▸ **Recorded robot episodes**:
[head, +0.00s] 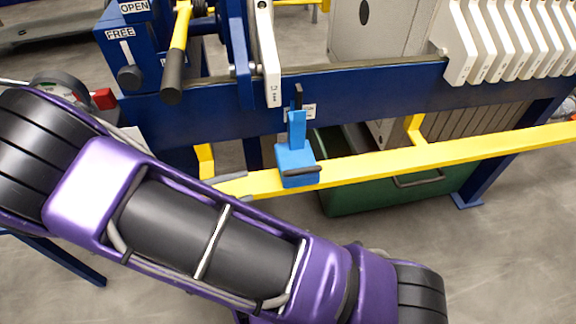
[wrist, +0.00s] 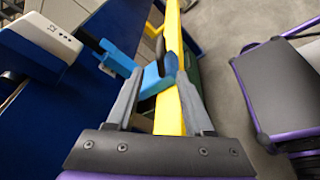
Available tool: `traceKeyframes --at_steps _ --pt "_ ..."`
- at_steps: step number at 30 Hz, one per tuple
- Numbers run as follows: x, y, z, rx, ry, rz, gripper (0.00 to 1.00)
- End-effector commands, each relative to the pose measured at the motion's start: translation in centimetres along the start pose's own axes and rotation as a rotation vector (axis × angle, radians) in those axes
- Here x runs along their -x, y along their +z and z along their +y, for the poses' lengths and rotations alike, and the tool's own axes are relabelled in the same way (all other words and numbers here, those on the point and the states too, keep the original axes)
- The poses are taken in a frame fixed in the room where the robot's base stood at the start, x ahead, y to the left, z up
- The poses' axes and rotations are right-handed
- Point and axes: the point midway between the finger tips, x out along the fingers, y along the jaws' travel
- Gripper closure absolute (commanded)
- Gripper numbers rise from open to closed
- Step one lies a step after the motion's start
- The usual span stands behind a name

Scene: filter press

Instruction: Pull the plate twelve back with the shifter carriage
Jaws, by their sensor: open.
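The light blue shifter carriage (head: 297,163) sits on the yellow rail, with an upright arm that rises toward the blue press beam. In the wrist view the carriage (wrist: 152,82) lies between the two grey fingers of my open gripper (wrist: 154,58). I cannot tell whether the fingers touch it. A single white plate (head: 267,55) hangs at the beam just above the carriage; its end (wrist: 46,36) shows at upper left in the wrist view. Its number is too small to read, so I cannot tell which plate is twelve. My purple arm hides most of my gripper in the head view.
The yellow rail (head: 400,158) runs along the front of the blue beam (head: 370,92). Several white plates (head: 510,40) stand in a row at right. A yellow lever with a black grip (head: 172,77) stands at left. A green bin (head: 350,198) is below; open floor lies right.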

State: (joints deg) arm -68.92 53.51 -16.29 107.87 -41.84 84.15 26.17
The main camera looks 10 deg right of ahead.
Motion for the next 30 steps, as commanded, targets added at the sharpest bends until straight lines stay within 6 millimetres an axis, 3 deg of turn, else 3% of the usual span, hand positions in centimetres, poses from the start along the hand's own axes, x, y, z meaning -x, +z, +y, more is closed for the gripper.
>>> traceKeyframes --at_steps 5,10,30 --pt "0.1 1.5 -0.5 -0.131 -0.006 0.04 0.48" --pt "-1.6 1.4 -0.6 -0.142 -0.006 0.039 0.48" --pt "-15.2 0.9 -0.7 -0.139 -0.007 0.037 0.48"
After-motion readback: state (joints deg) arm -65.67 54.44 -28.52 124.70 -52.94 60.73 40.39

---

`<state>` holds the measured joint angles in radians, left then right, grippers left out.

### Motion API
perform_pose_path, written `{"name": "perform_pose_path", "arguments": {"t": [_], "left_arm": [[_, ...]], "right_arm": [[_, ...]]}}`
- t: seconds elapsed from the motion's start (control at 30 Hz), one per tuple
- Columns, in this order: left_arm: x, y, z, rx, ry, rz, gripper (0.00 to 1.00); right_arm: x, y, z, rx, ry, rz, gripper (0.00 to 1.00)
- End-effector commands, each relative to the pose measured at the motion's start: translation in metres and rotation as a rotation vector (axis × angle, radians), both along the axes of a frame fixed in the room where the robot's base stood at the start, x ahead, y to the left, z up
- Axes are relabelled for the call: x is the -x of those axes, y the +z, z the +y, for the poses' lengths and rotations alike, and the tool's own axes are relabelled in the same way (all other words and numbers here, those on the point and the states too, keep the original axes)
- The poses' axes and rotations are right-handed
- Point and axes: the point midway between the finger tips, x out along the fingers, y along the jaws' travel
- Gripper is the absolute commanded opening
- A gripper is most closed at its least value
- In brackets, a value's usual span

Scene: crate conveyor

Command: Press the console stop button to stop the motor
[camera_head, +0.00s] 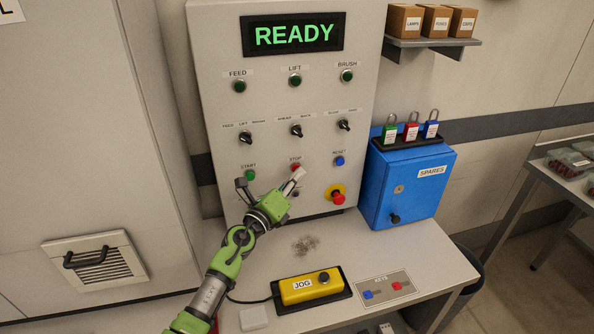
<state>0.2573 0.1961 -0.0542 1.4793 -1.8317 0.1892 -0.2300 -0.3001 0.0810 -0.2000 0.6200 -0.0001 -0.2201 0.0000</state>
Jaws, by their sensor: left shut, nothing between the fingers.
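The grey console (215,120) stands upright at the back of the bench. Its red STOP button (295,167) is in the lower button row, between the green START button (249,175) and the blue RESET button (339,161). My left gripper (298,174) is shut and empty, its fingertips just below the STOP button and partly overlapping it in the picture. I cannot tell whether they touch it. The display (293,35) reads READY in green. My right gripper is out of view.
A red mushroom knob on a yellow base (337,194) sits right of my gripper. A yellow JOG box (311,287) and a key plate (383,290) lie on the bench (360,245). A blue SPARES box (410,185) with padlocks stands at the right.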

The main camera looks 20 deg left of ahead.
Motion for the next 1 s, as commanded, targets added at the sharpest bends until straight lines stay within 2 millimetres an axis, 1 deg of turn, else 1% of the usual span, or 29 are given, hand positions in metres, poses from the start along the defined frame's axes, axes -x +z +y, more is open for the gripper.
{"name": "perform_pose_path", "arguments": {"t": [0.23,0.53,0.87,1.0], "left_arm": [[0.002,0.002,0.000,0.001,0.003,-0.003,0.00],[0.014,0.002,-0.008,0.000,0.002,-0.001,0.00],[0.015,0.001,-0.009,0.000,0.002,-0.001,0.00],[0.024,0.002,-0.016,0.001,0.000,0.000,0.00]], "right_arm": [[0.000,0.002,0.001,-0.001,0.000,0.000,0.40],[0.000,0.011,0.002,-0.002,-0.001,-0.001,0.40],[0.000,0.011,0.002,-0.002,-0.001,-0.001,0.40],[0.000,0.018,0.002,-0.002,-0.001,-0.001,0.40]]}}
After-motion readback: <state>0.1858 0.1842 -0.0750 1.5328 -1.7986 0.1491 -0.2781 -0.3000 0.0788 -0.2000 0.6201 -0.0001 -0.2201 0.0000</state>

▸ **REQUIRED TASK**:
From the listing above, restate verbatim the lines running from the one with "Command: Press the" through the one with "<state>0.2573 0.1961 -0.0542", inclusive, but not the pictures.

▸ **SOLUTION FOR THIS PROBLEM**:
Command: Press the console stop button to stop the motor
[camera_head, +0.00s] 
<state>0.2573 0.1961 -0.0542 1.4793 -1.8317 0.1892 -0.2300 -0.3001 0.0810 -0.2000 0.6200 -0.0001 -0.2201 0.0000</state>

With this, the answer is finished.